* TASK
Each record must be reproduced exactly as it is shown.

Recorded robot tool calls
## begin
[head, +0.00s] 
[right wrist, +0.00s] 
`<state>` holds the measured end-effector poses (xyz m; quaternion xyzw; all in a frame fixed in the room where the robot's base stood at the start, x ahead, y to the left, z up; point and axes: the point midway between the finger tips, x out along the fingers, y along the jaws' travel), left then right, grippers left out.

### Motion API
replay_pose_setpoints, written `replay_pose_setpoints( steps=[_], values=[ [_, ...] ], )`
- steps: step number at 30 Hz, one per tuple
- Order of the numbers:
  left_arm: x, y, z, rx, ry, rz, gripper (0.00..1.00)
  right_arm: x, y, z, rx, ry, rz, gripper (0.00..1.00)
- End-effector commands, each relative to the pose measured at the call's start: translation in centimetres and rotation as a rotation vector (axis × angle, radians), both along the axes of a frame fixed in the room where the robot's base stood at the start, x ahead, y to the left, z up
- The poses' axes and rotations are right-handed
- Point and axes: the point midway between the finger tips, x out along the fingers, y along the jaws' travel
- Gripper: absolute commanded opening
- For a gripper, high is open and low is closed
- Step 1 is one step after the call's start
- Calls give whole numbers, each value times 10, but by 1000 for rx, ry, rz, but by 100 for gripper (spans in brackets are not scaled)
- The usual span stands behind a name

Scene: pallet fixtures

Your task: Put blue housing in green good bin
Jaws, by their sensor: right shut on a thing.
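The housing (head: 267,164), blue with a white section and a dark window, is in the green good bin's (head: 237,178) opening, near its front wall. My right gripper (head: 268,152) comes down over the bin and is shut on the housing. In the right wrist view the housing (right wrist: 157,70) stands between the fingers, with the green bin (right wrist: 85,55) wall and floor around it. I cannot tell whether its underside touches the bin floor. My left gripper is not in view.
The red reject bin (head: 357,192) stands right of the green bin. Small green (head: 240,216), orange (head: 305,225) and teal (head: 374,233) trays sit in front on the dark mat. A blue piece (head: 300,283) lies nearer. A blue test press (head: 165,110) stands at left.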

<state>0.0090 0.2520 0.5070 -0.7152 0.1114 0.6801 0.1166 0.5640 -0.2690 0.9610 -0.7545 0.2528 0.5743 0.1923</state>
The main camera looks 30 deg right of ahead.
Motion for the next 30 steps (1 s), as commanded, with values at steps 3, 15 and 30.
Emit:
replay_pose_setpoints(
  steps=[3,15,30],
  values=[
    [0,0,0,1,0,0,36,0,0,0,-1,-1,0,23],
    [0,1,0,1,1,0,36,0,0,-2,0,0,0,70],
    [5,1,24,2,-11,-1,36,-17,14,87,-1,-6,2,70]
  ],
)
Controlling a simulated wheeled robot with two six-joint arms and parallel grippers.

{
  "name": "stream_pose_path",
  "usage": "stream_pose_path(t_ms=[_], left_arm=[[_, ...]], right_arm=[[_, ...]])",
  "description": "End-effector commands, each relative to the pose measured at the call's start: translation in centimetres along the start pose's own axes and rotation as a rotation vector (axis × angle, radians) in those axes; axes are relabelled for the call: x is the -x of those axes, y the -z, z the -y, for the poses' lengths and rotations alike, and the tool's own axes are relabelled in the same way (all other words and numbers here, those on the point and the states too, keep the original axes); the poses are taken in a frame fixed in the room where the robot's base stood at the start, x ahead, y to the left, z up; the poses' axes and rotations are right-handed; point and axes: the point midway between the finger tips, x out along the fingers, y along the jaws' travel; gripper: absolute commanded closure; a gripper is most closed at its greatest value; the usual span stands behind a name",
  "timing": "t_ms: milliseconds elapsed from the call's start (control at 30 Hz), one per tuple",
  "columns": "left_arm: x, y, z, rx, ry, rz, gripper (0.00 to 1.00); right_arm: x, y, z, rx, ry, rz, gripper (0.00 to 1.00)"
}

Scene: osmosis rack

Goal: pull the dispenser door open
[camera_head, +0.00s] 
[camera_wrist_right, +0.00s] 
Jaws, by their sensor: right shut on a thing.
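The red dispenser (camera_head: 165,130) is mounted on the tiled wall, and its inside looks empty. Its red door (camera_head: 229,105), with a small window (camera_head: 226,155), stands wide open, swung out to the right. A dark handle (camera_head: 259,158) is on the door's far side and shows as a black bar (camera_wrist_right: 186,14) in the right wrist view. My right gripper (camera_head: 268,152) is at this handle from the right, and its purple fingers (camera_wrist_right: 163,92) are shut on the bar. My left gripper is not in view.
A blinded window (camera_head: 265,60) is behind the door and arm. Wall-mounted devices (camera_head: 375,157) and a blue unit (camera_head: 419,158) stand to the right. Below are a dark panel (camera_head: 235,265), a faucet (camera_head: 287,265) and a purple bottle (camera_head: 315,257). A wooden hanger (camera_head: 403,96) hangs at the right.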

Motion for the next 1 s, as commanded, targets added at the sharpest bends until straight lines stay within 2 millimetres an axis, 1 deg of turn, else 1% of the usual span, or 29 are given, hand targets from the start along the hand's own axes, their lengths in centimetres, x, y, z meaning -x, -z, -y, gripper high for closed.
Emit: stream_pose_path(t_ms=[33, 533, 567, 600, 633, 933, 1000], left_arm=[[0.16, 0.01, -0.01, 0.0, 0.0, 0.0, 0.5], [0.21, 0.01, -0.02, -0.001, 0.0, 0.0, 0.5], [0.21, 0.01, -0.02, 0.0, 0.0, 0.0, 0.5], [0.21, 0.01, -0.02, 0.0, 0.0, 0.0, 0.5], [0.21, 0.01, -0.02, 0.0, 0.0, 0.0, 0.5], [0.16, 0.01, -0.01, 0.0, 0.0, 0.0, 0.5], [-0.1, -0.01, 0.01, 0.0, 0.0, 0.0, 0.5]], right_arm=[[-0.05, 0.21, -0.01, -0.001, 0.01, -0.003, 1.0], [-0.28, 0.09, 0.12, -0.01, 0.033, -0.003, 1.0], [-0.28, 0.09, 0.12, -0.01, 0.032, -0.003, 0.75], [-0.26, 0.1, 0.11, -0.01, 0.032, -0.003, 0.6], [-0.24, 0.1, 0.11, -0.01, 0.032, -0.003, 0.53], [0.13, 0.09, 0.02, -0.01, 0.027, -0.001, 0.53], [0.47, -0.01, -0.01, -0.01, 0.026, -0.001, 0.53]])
## end
* RESPONSE TO THIS EXERCISE
[head, +0.00s] 
[right wrist, +0.00s] 
`<state>` holds the measured end-effector poses (xyz m; quaternion xyzw; all in a frame fixed in the room where the robot's base stood at the start, x ahead, y to the left, z up; point and axes: the point midway between the finger tips, x out along the fingers, y along the jaws' travel), left then right, grippers left out.

### Motion API
replay_pose_setpoints, written `replay_pose_setpoints( steps=[_], values=[ [_, ...] ], )`
- steps: step number at 30 Hz, one per tuple
- Order of the numbers:
  left_arm: x, y, z, rx, ry, rz, gripper (0.00..1.00)
  right_arm: x, y, z, rx, ry, rz, gripper (0.00..1.00)
- End-effector commands, each relative to the pose measured at the call's start: translation in centimetres and rotation as a rotation vector (axis × angle, radians), both along the axes of a frame fixed in the room where the robot's base stood at the start, x ahead, y to the left, z up
- The poses' axes and rotations are right-handed
- Point and axes: the point midway between the finger tips, x out along the fingers, y along the jaws' travel
- Gripper: absolute commanded opening
- For a gripper, high is open and low is closed
- Step 1 is one step after the call's start
- Calls give whole numbers, each value times 10, but by 1000 for rx, ry, rz, but by 100 for gripper (spans in brackets are not scaled)
- The usual span stands behind a name

Scene: pallet fixtures

Your task: Put blue housing in green good bin
Jaws, by their sensor: right shut on a thing.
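The housing (head: 267,164), blue with a white section and a dark window, is in the green good bin's (head: 237,178) opening, near its front wall. My right gripper (head: 268,152) comes down over the bin and is shut on the housing. In the right wrist view the housing (right wrist: 157,70) stands between the fingers, with the green bin (right wrist: 85,55) wall and floor around it. I cannot tell whether its underside touches the bin floor. My left gripper is not in view.
The red reject bin (head: 357,192) stands right of the green bin. Small green (head: 240,216), orange (head: 305,225) and teal (head: 374,233) trays sit in front on the dark mat. A blue piece (head: 300,283) lies nearer. A blue test press (head: 165,110) stands at left.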

<state>0.0090 0.2520 0.5070 -0.7152 0.1114 0.6801 0.1166 0.5640 -0.2690 0.9610 -0.7545 0.2528 0.5743 0.1923</state>
The main camera looks 30 deg right of ahead.
Motion for the next 30 steps (1 s), as commanded, with values at steps 3, 15 and 30.
Emit:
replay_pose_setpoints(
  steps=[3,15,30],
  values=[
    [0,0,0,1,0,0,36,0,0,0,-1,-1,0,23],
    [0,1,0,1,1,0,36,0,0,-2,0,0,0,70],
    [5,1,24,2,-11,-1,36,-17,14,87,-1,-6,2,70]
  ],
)
Controlling a simulated wheeled robot with two six-joint arms and parallel grippers.

{
  "name": "stream_pose_path",
  "usage": "stream_pose_path(t_ms=[_], left_arm=[[_, ...]], right_arm=[[_, ...]])",
  "description": "End-effector commands, each relative to the pose measured at the call's start: translation in centimetres along the start pose's own axes and rotation as a rotation vector (axis × angle, radians) in those axes; axes are relabelled for the call: x is the -x of those axes, y the -z, z the -y, for the poses' lengths and rotations alike, and the tool's own axes are relabelled in the same way (all other words and numbers here, those on the point and the states too, keep the original axes); the poses are taken in a frame fixed in the room where the robot's base stood at the start, x ahead, y to the left, z up; the poses' axes and rotations are right-handed; point and axes: the point midway between the finger tips, x out along the fingers, y along the jaws' travel; gripper: absolute commanded closure; a gripper is most closed at its greatest value; the usual span stands behind a name",
  "timing": "t_ms: milliseconds elapsed from the call's start (control at 30 Hz), one per tuple",
  "columns": "left_arm: x, y, z, rx, ry, rz, gripper (0.00 to 1.00); right_arm: x, y, z, rx, ry, rz, gripper (0.00 to 1.00)"
}

Scene: osmosis rack

Goal: pull the dispenser door open
[camera_head, +0.00s] 
[camera_wrist_right, +0.00s] 
Jaws, by their sensor: right shut on a thing.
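The red dispenser (camera_head: 165,130) is mounted on the tiled wall, and its inside looks empty. Its red door (camera_head: 229,105), with a small window (camera_head: 226,155), stands wide open, swung out to the right. A dark handle (camera_head: 259,158) is on the door's far side and shows as a black bar (camera_wrist_right: 186,14) in the right wrist view. My right gripper (camera_head: 268,152) is at this handle from the right, and its purple fingers (camera_wrist_right: 163,92) are shut on the bar. My left gripper is not in view.
A blinded window (camera_head: 265,60) is behind the door and arm. Wall-mounted devices (camera_head: 375,157) and a blue unit (camera_head: 419,158) stand to the right. Below are a dark panel (camera_head: 235,265), a faucet (camera_head: 287,265) and a purple bottle (camera_head: 315,257). A wooden hanger (camera_head: 403,96) hangs at the right.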

Motion for the next 1 s, as commanded, targets added at the sharpest bends until straight lines stay within 2 millimetres an axis, 1 deg of turn, else 1% of the usual span, or 29 are given, hand targets from the start along the hand's own axes, their lengths in centimetres, x, y, z meaning -x, -z, -y, gripper high for closed.
Emit: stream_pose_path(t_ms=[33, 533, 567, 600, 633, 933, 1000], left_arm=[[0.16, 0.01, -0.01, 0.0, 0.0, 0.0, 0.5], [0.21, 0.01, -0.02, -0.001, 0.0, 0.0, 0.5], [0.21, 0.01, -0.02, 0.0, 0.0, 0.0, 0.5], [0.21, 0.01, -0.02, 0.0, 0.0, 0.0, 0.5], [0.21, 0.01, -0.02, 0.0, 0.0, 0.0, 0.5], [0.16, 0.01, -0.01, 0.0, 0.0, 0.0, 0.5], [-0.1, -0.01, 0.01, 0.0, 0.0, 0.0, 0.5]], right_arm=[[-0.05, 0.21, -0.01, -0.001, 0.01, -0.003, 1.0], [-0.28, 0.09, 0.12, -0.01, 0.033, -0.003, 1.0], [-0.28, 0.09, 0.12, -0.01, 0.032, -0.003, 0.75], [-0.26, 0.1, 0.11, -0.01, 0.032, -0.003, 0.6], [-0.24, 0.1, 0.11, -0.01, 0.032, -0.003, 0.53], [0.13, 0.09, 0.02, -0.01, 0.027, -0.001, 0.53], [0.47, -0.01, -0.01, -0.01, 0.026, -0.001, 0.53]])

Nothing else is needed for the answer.